I am a 33-year-old woman with no children of my own yet. I do have two parents, two sisters (and a brother-in-law), a niece and a nephew, a partner, and more friends than I can count on my fingers and toes (what luck!). To boot I also have many aunts, uncles, cousins, and chosen family. In short, I am a pretty big boulder.

I think of the moment of death as our boulder landing into a deep pond and settling to the bottom with each one that came before.

If I were to die tomorrow, by some twist of fate, my boulder would create a ruckus. It is so big and moving with so much inertia - it would *crash* and *splash* into the water. Everyone who knows me would get soaked. The quiet surface of the water would ripple and bubble long after my boulder exited from view. It would take many minutes for the waters to settle, and it might take hours for the surfaces to become fully dry again.

What a lot of fuss that sounds like.

Now, let us imagine that I am permitted to live a long life with many more chapters as yet unseen. My boulder continues down this rocky path to the inevitable splash and settle. Over the years it bounces, rocks, and is gradually chipped away by this journey.

Bang, boom, chip, crack.

Until one day, let’s say I’m one-hundred-and-two years old, my small pebble that was once a boulder launches off its final cliff and into the water. I fall asleep cozy in my bed one night and do not rise with the sun the next morn.

*plop*

There are still ripples, those of my great-grandchildren, of my now-grown-and-also-elderly children who recognize that they will be the next to take this natural leap.

There is however, a different quality to this ending. There is a gentleness, a calm, and a quicker restoration of peace.

In the past I have shared this metaphor when I am sitting with a family following the loss of an elder. Often it comes up when someone had pre-planned for a somewhat elaborate funeral with catering and flowers, only to discover that there aren’t many folks left to attend.

I might say something along the lines of “some of us are lucky to live long enough that there’s no one left to come to our funeral”. Then I might deploy the boulder metaphor.

It is my hope that the planning I have done will help to restore calm after my death. That the plans I have in place and the work I have done to communicate my wishes are kind of like giving my family a towel or a bit of sunshine to dry off in.

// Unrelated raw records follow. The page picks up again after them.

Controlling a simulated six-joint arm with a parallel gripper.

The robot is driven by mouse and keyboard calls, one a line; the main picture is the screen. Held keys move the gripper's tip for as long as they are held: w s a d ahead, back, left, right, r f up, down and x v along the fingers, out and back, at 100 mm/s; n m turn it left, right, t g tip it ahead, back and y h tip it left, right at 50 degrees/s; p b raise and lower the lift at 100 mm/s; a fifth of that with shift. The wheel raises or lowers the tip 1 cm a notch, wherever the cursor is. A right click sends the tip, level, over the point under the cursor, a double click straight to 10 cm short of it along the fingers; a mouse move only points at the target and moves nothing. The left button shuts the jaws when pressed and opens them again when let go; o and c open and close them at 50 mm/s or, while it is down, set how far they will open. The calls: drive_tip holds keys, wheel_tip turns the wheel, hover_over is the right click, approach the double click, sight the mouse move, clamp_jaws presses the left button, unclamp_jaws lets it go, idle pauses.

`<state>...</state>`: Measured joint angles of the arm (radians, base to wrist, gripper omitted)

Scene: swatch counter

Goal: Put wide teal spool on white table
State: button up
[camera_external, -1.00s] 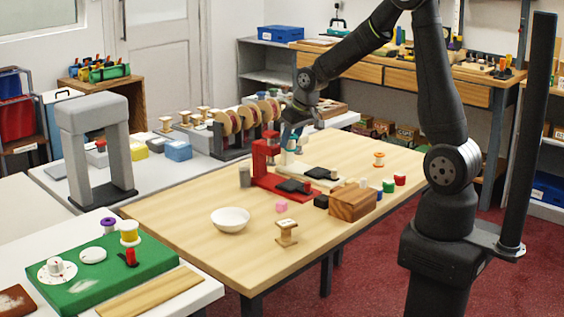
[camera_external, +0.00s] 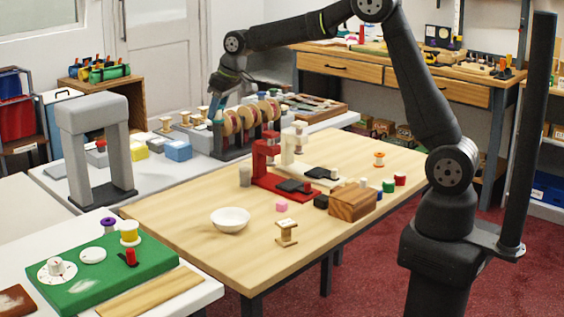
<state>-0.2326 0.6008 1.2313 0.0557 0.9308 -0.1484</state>
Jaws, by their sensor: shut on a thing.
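My gripper (camera_external: 217,106) is shut on a small teal thing (camera_external: 219,116), which looks like the wide teal spool; the fingers hide much of it. It is held over the white table (camera_external: 160,175) at the back, near the left end of the rack of large discs (camera_external: 232,127). I cannot tell whether the spool touches anything below.
Wooden spools (camera_external: 167,124), a blue box (camera_external: 178,151), a yellow block (camera_external: 155,144) and a grey arch (camera_external: 95,150) stand on the white table. A red press (camera_external: 265,160) and a white bowl (camera_external: 230,219) are on the wooden table. Bare white surface shows in front of the blue box.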

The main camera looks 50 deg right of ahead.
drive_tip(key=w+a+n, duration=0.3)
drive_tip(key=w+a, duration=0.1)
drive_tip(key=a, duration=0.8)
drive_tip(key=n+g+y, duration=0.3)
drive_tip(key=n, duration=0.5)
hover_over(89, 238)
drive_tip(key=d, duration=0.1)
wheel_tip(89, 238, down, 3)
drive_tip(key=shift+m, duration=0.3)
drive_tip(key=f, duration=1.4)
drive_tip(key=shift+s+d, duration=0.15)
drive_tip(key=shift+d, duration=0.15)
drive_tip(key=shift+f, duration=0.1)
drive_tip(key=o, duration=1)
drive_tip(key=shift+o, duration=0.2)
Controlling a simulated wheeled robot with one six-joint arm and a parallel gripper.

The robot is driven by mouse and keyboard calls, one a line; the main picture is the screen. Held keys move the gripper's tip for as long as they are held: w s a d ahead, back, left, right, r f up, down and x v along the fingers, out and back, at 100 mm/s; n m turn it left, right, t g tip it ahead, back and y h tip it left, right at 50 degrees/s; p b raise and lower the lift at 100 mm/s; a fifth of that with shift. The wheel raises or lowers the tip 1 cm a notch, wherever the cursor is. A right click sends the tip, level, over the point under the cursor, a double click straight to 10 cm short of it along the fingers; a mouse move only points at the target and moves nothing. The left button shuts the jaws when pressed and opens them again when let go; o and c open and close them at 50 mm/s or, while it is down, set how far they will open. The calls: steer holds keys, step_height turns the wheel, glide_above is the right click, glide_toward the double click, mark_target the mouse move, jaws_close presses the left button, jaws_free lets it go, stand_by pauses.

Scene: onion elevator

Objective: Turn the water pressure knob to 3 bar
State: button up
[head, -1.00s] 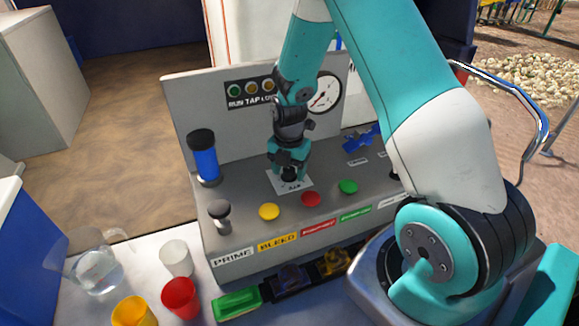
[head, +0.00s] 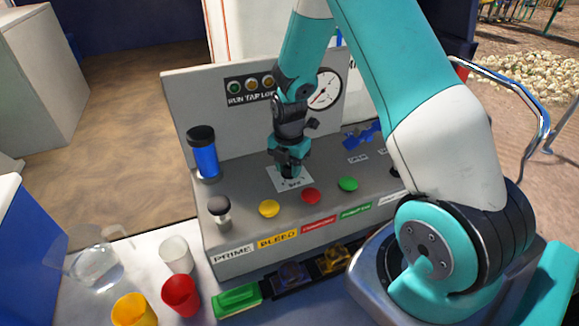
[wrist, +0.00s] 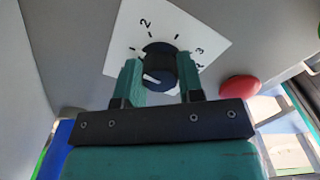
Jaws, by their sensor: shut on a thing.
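The black pressure knob (wrist: 160,62) stands on a white scale plate (wrist: 190,30) marked with numbers and ticks. A 2 shows at upper left and a 3 at right. A white line on the knob shows on its near left side in the wrist view; the exact reading is unclear. My gripper (wrist: 162,75) is shut on the knob, one finger on each side. In the head view my gripper (head: 287,170) points down over the scale plate (head: 292,183) and hides most of the knob. A round gauge (head: 324,92) with a red needle is on the back panel, partly covered by my arm.
Yellow (head: 269,209), red (head: 311,196) and green (head: 348,184) buttons lie in front of the plate. A blue cylinder (head: 205,158) and a black-topped knob (head: 219,211) stand at left. A blue valve handle (head: 362,136) is at right.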

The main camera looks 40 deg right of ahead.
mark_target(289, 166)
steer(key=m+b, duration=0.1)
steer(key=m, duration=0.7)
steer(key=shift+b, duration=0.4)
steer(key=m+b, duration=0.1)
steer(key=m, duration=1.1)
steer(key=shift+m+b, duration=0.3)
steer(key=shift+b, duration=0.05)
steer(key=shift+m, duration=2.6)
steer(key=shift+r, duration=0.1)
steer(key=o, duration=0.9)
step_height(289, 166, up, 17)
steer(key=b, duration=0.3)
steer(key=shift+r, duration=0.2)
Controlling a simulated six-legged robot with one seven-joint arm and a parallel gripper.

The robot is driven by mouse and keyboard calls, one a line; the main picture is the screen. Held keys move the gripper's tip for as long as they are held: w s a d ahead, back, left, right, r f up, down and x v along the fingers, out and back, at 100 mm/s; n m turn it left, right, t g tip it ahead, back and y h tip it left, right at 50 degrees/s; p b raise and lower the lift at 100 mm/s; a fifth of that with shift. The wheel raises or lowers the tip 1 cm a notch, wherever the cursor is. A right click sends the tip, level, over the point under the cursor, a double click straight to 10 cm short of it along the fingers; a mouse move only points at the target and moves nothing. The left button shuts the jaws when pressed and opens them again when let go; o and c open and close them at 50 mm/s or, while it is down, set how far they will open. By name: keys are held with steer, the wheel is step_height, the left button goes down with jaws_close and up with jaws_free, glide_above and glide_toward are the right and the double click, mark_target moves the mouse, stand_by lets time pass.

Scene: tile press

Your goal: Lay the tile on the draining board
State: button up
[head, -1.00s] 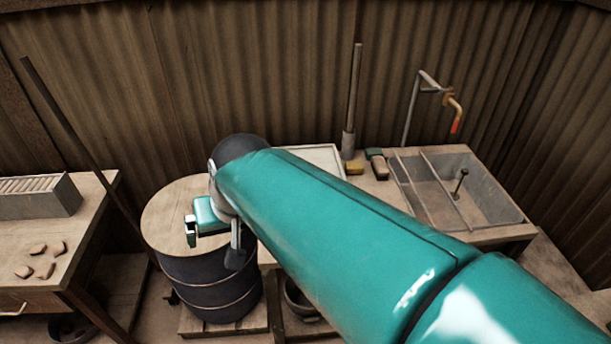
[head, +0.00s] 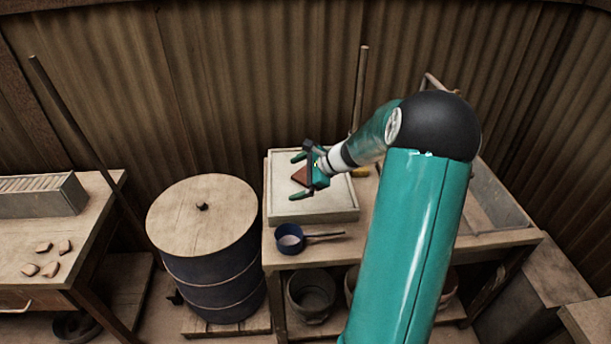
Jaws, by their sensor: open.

At the end of the day we do not get to choose our endings, they come to us when it is time whether we are a mountain-sized boulder or a pea-sized pebble.

I suppose that it came to me to share this today because it is the beginning of a new year. A year where we will all be tumbling and rolling and hitting unanticipated bumps along the way. It feels good to remind myself that I am on a journey determined by fate and gravity.

This is also the first post I am sharing as an audio file as well. My style of writing may not feel overly readable for some, I am admittedly quite wordy and often reverse the format of my sentences from what is supposedly correct. This is feedback I received often in university anyhow. I hope that it conveys well via audio, at least.

That is it for now.

Happy new year to my fellow boulders, pebbles, and jagged rocks. May your path be rocky and your landing calm and resolute.